Director Joseph Losey keeps the action and blocking so simple that the film sometimes resembles a "Dick and Jane" book. People assume their places and say their lines, or stroll slowly from one neighbor to the next, having little conversations along the way. The expense of Technicolor probably had something to do with the simplified style ... after lighting and setting up, fast cutting and fancy camera moves might have simply been too expensive. Curiously, Losey would later make, for England's Hammer pictures, one of the best and most politically radical Science Fiction films ever, (These Are) The Damned (soon to be released on DVD by Sony). The weird anti-nuke story is about nine or so mutated children impervious to radiation but highly radioactive themselves. They're being raised in secret to repopulate the Earth when the (inevitable) doomsday arrives.
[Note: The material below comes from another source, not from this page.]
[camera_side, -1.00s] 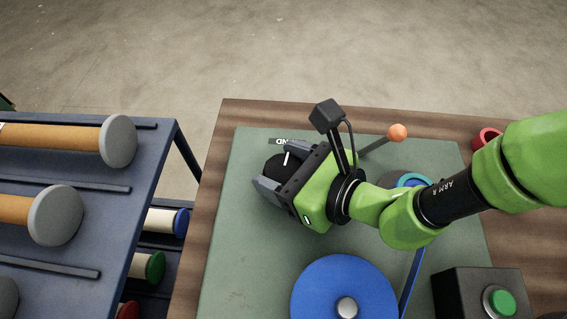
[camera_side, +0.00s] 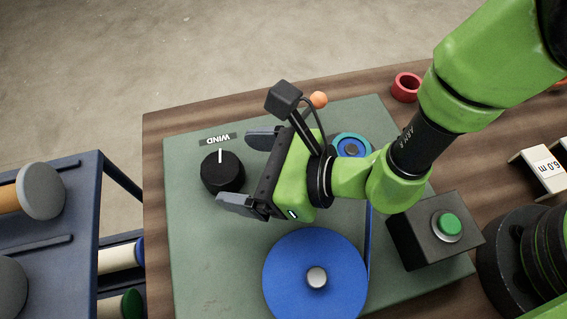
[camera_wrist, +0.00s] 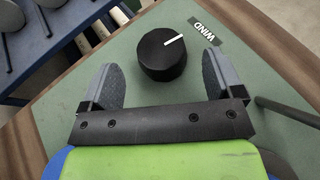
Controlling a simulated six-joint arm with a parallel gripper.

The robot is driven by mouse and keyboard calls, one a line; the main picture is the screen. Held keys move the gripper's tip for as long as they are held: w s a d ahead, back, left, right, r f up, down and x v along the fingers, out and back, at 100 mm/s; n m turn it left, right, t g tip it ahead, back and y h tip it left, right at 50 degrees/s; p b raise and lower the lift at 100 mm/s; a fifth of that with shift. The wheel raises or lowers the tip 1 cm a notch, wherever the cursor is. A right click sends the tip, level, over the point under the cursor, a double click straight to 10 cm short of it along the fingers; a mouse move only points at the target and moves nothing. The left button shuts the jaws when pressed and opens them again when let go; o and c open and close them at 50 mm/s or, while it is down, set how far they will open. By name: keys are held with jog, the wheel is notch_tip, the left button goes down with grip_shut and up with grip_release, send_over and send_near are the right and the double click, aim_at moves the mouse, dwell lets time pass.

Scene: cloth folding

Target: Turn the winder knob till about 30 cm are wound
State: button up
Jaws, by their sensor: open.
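The black winder knob (camera_side: 222,172) stands on the green panel (camera_side: 200,255), with a white pointer line and a WIND label (camera_side: 218,138) behind it. In the side view the line points toward the label. My gripper (camera_side: 240,170) is open and empty, just right of the knob, its two grey fingers spread wide. In the wrist view the whole knob (camera_wrist: 161,56) shows ahead of the jaws, beyond and between the fingertips. The blue reel (camera_side: 300,275) lies at the front, with a blue band running back to a small blue ring (camera_side: 352,148).
A box with a green button (camera_side: 447,225) stands at the right. An orange-tipped lever (camera_side: 318,100) is behind my gripper. A red ring (camera_side: 406,87) sits on the wooden table. A rack of rolls (camera_side: 60,230) is at the left. A 6.0 m block (camera_side: 546,168) is at far right.

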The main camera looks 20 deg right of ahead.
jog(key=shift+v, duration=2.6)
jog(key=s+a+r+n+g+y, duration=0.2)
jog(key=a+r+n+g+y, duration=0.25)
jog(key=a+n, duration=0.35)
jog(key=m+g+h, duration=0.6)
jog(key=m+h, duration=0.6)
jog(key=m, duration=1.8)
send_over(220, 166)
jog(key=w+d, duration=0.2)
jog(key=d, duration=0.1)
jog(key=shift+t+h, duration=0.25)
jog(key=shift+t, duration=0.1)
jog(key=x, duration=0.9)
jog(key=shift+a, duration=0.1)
The thematic similarities to The Boy With Green Hair bridge the wide gap of style and genre between the two films.


The Warner Archive Collection's DVD-R of The Boy With Green Hair is a very good Technicolor transfer that might even boost the color from original levels -- it's very attractive. It looks as if Losey's art director sprayed some drab Southern California trees and grass with paint to make the colors pop. RKO's logo comes up in B&W, indicating that the studio had apparently not yet filmed a color version of its logo in 1948.
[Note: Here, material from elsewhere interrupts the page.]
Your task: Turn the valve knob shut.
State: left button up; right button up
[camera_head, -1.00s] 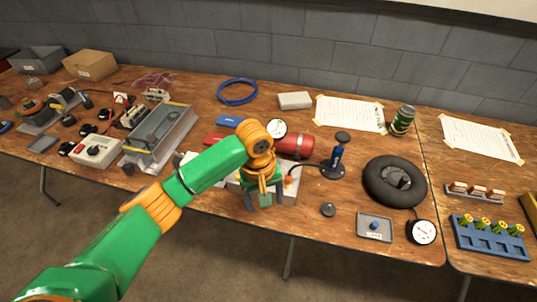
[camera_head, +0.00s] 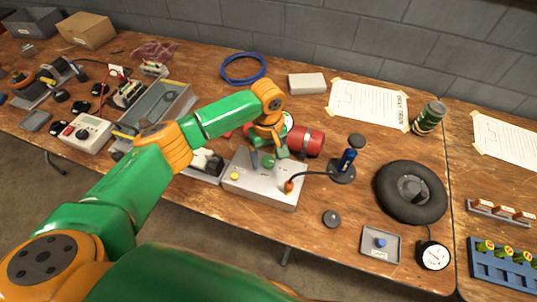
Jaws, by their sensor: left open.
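A grey metal box (camera_head: 262,193) lies near the front edge of the table. A small orange-red knob-like part (camera_head: 289,186) stands on its right side, where a black hose ends, and a yellow button (camera_head: 235,176) is on its left. I cannot tell for sure which part is the valve knob. My left gripper (camera_head: 268,163) is open over the back of the box, pointing down, with its fingers apart. A rounded green part shows between the fingers; whether it is a knob or part of the gripper is unclear. My right gripper is not in view.
A red cylinder (camera_head: 306,141) lies behind the box, with a gauge partly hidden by my gripper. A blue hand pump (camera_head: 346,162), a black tyre (camera_head: 411,191), a dark cap (camera_head: 331,218) and a small tray (camera_head: 366,252) are to the right. A metal case (camera_head: 160,105) is left.

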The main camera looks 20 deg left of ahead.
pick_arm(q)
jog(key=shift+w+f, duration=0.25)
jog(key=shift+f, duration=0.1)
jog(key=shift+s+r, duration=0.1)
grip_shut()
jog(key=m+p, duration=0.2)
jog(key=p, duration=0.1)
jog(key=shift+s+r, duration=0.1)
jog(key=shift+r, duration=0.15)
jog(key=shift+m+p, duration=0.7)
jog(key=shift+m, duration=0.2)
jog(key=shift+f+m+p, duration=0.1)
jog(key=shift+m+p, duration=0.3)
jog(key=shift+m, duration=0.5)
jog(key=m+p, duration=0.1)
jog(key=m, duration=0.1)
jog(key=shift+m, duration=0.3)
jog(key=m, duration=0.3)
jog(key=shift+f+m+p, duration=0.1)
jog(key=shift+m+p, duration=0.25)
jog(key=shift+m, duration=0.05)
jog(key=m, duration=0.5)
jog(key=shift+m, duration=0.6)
The movie's music became more famous than the film itself. Eden Ahbez' mysterious song Nature Boy is sung over the titles by a choir and heard as underscore throughout. Nat King Cole's cover version (which really should have been in the movie too) became one of the singer's biggest #1 hits.

The disc has no trailer and no extras but the curious can find plenty written about Joseph Losey and this picture in books and on the web. It's a childhood favorite of many.


On a scale of Excellent, Good, Fair, and Poor, The Boy With Green Hair rates:
Movie: Very Good
Video: Excellent
Sound: Excellent
Supplements: none
Packaging: Keep case
Reviewed: March 3, 2010

Footnote:

1. Connecting the resolute little scout Peter Fry with Dean Stockwell's later sicko freak in David Lynch's Blue Velvet kinda raises chills on my spine. Now imagine a montage of little Peter cut to Roy Orbison's In Dreams (I Walk Alone) -- young Dean Stockwell's precociously troubled looks might come off as very disturbing in that context.
Return

Reader Response:

1. From associate and advisor Dick Dinman, 3.02.10:

Colorful logo? If I'm not mistaken both earlier RKO pictures Sinbad the Sailor and The Spanish Main featured the RKO logo in color. --- DD.